Rasulullah saw bersabda bahwa perbuatan yang paling disukai Allah swt, yaitu beriman kepada-Nya, berjihad, menghapuskan kemaksiatan yang dapat merusak iman, mengakui kebenaran risalah yang disampaikan nabi-Nya. Sabda ini amat relevan diaktualisasikan pada zaman ini. Sayang, sabda ini banyak dilupakan, dan disesatkan. Mengembangkan geng-geng berseragam dinas, atau menjadi backing pertambangan ilegal, atau membunuh anak buah sendiri, atau berbelit-belit dan berbohong di sidang pengadilan, merupakan contoh nyata kesesatan perilaku tersebut.

Kedua, ingkar atas janji yang diucapkannya. Arwah manusia sebelum ditiupkan ke dalam jasad, telah diambil sumpah/janji oleh Allah swt “Bukankah Aku ini Tuhanmu?" Mereka menjawab: "Betul (Engkau Tuhan kami), kami menjadi saksi” (QS.al-A’raaf, 172).
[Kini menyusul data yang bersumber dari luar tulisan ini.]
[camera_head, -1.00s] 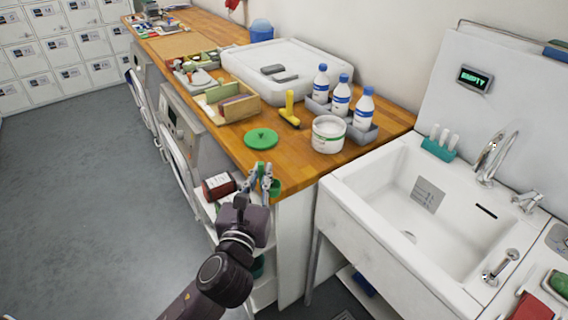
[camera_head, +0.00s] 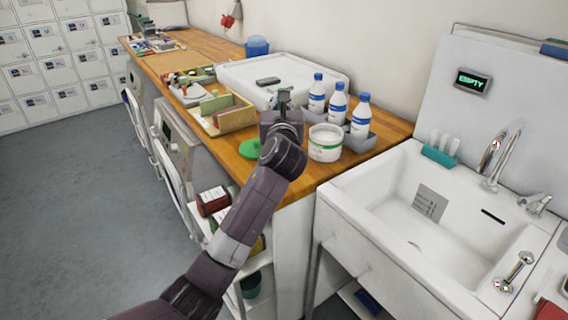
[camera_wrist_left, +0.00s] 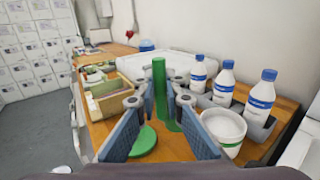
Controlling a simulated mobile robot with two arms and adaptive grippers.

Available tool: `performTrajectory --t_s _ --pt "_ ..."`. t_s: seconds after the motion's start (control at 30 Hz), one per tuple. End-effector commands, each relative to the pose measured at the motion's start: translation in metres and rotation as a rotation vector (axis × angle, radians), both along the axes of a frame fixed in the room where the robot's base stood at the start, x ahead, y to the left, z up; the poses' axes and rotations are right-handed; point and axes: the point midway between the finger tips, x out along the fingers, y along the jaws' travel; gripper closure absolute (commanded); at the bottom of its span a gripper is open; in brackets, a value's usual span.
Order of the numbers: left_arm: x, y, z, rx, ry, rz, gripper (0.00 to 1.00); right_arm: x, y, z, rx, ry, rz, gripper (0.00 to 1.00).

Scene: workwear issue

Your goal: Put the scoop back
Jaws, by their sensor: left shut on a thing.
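My left gripper (camera_head: 283,102) is over the counter, left of the white tub. In the left wrist view, its fingers (camera_wrist_left: 160,100) are shut on the green scoop (camera_wrist_left: 159,80), whose handle stands upright between them. The scoop's lower part is partly hidden by the fingers, and the head view mostly hides the scoop behind my gripper. The open white tub with a green band (camera_head: 325,143) stands near the counter's front right; it also shows in the wrist view (camera_wrist_left: 222,130). A round green lid (camera_head: 249,150) lies flat left of the tub, partly behind my arm. My right gripper is out of view.
Several white bottles with blue caps (camera_head: 338,103) stand in a grey tray (camera_head: 362,141) behind the tub. A wooden box (camera_head: 211,125) is to the left, and a large white container (camera_head: 240,72) is behind. The sink (camera_head: 425,235) is to the right.

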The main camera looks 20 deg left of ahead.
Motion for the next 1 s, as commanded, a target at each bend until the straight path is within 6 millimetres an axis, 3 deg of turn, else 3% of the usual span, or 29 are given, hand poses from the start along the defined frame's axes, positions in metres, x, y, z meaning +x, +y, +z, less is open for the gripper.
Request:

Ketika seseorang diangkat pada suatu jabatan tertentu, oleh pejabat atasannya pun dilantik dan diambil sumpah/janji, untuk senantiasa taat pada hukum negara. Tampaknya, janji tinggal janji, bulan madu hanya mimpi. Janji diingkari. Bukankah Rasulullah saw bersabda, “Tanda-tanda orang munafik itu ada tiga: apabila berjanji maka ia menngikarinya, apabila ia berkata maka ia berdusta, dan apabila ia dipercaya maka ia berkhianat. (HR Bukhari-Muslim).

Kiranya tak berlebihan dinyatakan bahwa kemunafikan di negeri ini, telah marak, melanda abdi masyarakat, abdi negara, penyelenggara negara, dan tokoh-tokoh bangsa. Sifat jujur dan amanah pada mereka nyaris sirna. Inikah manusia beradab, ataukah manusia biadab?!

Dikhawatirkan, gelombang rasa kecewa atas situasi dan kondisi demikian, dapat berkembang menjadi sikap saling mencurigai, dendam kesumat, dan anarkhis. Bencana yang hadir silih berganti, sering diduga merupakan azab, cobaan, dan ujian dari Allah swt melalui alam ciptaan-Nya.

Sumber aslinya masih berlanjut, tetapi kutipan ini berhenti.